Last Tango in Paris Not the way I want to remember Marlon Brando, but still powerful, Bernardo Bertolucci's 1972 study in sexual angst doesn't date that well; after two hours of Maria Schneider, you'll never want to see her face, or ass, again. Rated X at the time and yet still nominated for two Oscars (for direction and best actor), the film is a document of a time when the movies were desperate for revolution. Pauline Kael even compared its force to The Rite of Spring. Today, you'd rather listen to Stravinsky. 21 and over for this wine tasting event. (NC-17) Pink Door, 1919 Post Alley, 206-443-3241. $20. 7 p.m. Sun. Feb. 19.
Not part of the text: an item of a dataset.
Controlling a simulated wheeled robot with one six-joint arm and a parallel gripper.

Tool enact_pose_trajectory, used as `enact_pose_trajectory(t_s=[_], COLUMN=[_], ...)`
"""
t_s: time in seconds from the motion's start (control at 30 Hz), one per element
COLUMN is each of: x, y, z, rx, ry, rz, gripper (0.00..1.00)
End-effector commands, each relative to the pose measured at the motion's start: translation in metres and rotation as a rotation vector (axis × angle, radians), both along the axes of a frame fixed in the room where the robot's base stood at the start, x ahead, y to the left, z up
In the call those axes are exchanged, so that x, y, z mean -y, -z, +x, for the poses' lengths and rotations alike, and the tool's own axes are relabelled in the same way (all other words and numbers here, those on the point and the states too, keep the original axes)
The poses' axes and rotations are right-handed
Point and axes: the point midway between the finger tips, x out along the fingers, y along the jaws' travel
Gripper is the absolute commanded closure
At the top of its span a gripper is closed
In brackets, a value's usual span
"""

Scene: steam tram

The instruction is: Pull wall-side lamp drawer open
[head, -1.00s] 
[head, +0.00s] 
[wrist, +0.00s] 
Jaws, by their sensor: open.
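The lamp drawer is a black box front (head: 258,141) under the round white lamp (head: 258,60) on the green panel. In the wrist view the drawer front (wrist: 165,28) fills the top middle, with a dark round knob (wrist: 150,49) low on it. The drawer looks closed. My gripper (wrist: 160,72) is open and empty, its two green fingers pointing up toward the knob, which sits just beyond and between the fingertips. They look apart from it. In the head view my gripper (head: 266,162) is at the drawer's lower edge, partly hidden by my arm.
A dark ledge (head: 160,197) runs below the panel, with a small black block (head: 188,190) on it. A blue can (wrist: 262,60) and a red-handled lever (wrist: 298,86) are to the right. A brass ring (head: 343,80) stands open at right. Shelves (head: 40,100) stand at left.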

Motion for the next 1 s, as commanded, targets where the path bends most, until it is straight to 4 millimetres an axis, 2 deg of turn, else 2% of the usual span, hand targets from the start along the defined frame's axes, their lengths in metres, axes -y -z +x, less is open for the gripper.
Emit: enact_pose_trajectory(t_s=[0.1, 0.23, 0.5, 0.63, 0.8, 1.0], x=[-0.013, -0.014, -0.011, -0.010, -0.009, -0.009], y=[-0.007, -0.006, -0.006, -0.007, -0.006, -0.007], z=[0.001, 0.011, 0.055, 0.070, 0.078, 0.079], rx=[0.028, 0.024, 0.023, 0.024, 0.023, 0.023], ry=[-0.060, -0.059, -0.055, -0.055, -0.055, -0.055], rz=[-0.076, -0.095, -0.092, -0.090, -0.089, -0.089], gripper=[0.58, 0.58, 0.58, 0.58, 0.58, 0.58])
Mother The Mikio Naruse retrospective continues with this 1952 sentimental family drama, which might be called an example of Japanese neorealism. It basically follows one family through a year of postwar hardship, as narrated by eldest daughter Toshiko (Kyoko Kagawa). Her hardworking father lost his laundry business during the bombing of Tokyo; her mother looks after four kids while peddling goods as a street vendor; education is a luxury the clan can't afford; and illness and death lie around every corner. At her lowest, teenage Toshi despairs, "What is a human being born for?" Yet she has a suitor in the handsome baker's son, and the Fukuharas somehow find moments of happiness amid adversity. There are street fairs and songs and picnics to punctuate the desperation, and even a bit of comedy when the baker's son thinks Toshi is engaged. When matriarch Masako (Kinuyo Tanaka) finally allows herself to cry, however, she does it outside in the street, alone. (NR) Northwest Film Forum, 1515 12th Ave., 206-267-5380. $5-$8. Fri. Feb. 17-Sun. Feb. 19.

Movies at the Sunset Note that all shows are 21 and over. A dealer (Ron O'Neal) tries to quit the biz in the lesser Blaxploitation picture Superfly (1972), whose theme song was written by Curtis Mayfield. (R) Sunset Tavern, 5433 Ballard Ave. N.W., 206-784-4880. Free. 6 p.m. Wed. Feb. 15. Cheech and Chong star in the 1978 stoner comedy Up in Smoke. (R) 6 p.m. Thurs. Feb. 16. Eric Idle's 1978 Beatles parody The Rutles: All You Need Is Cash actually has some clever songs, most by Neil Innes, in addition to the comedy. (NR) 6 p.m. Wed. Feb. 22.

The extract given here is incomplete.